Dataset rows
• • • •

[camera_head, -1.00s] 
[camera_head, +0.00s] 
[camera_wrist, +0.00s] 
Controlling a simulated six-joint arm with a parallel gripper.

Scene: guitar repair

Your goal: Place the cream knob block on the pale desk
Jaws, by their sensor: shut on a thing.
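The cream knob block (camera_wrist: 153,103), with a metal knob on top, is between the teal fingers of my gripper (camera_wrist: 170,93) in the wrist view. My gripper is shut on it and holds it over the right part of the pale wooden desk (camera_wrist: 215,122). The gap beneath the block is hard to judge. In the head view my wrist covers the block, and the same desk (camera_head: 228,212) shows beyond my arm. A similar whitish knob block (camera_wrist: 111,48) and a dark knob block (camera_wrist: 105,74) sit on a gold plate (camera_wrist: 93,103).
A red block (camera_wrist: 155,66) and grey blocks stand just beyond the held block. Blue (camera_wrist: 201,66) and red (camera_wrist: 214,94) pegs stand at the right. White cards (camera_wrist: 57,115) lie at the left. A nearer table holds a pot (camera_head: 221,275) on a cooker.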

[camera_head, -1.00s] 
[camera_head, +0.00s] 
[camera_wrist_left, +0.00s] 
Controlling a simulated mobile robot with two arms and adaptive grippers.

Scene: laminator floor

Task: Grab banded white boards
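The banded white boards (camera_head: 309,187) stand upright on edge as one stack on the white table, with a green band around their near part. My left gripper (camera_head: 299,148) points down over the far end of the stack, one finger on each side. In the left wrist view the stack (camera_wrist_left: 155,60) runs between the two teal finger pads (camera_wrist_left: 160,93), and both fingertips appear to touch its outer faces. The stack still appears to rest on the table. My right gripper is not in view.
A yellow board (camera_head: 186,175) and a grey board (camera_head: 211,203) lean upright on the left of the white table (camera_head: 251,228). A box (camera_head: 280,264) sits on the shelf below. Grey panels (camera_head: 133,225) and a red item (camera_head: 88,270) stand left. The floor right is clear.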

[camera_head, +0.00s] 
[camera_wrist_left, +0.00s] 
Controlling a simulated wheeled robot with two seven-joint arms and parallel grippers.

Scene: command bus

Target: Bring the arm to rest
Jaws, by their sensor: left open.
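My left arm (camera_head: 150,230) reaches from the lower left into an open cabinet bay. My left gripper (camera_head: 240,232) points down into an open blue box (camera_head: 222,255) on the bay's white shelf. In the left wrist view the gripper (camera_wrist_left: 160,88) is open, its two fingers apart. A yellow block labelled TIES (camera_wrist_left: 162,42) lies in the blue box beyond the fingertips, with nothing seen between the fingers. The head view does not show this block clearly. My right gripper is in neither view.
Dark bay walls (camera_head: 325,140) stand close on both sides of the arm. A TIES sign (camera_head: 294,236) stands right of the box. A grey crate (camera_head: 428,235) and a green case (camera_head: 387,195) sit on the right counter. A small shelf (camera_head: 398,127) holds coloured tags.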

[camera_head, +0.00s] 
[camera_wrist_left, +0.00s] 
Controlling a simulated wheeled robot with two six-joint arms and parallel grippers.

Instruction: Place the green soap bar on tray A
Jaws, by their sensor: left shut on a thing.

• • • •

→ EXERCISE DIRECTIONS: Set down all of the entries exactly, please.

→ THE RESULT:
[camera_head, -1.00s] 
[camera_head, +0.00s] 
[camera_wrist, +0.00s] 
Controlling a simulated six-joint arm with a parallel gripper.

Scene: guitar repair

Your goal: Place the cream knob block on the pale desk
Jaws, by their sensor: shut on a thing.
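The cream knob block (camera_wrist: 153,103), with a metal knob on top, is between the teal fingers of my gripper (camera_wrist: 170,93) in the wrist view. My gripper is shut on it and holds it over the right part of the pale wooden desk (camera_wrist: 215,122). The gap beneath the block is hard to judge. In the head view my wrist covers the block, and the same desk (camera_head: 228,212) shows beyond my arm. A similar whitish knob block (camera_wrist: 111,48) and a dark knob block (camera_wrist: 105,74) sit on a gold plate (camera_wrist: 93,103).
A red block (camera_wrist: 155,66) and grey blocks stand just beyond the held block. Blue (camera_wrist: 201,66) and red (camera_wrist: 214,94) pegs stand at the right. White cards (camera_wrist: 57,115) lie at the left. A nearer table holds a pot (camera_head: 221,275) on a cooker.

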[camera_head, -1.00s] 
[camera_head, +0.00s] 
[camera_wrist_left, +0.00s] 
Controlling a simulated mobile robot with two arms and adaptive grippers.

Scene: laminator floor

Task: Grab banded white boards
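The banded white boards (camera_head: 309,187) stand upright on edge as one stack on the white table, with a green band around their near part. My left gripper (camera_head: 299,148) points down over the far end of the stack, one finger on each side. In the left wrist view the stack (camera_wrist_left: 155,60) runs between the two teal finger pads (camera_wrist_left: 160,93), and both fingertips appear to touch its outer faces. The stack still appears to rest on the table. My right gripper is not in view.
A yellow board (camera_head: 186,175) and a grey board (camera_head: 211,203) lean upright on the left of the white table (camera_head: 251,228). A box (camera_head: 280,264) sits on the shelf below. Grey panels (camera_head: 133,225) and a red item (camera_head: 88,270) stand left. The floor right is clear.

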[camera_head, +0.00s] 
[camera_wrist_left, +0.00s] 
Controlling a simulated wheeled robot with two seven-joint arms and parallel grippers.

Scene: command bus

Target: Bring the arm to rest
Jaws, by their sensor: left open.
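My left arm (camera_head: 150,230) reaches from the lower left into an open cabinet bay. My left gripper (camera_head: 240,232) points down into an open blue box (camera_head: 222,255) on the bay's white shelf. In the left wrist view the gripper (camera_wrist_left: 160,88) is open, its two fingers apart. A yellow block labelled TIES (camera_wrist_left: 162,42) lies in the blue box beyond the fingertips, with nothing seen between the fingers. The head view does not show this block clearly. My right gripper is in neither view.
Dark bay walls (camera_head: 325,140) stand close on both sides of the arm. A TIES sign (camera_head: 294,236) stands right of the box. A grey crate (camera_head: 428,235) and a green case (camera_head: 387,195) sit on the right counter. A small shelf (camera_head: 398,127) holds coloured tags.

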[camera_head, +0.00s] 
[camera_wrist_left, +0.00s] 
Controlling a simulated wheeled robot with two six-joint arms and parallel grippers.

Instruction: Place the green soap bar on tray A
Jaws, by their sensor: left shut on a thing.

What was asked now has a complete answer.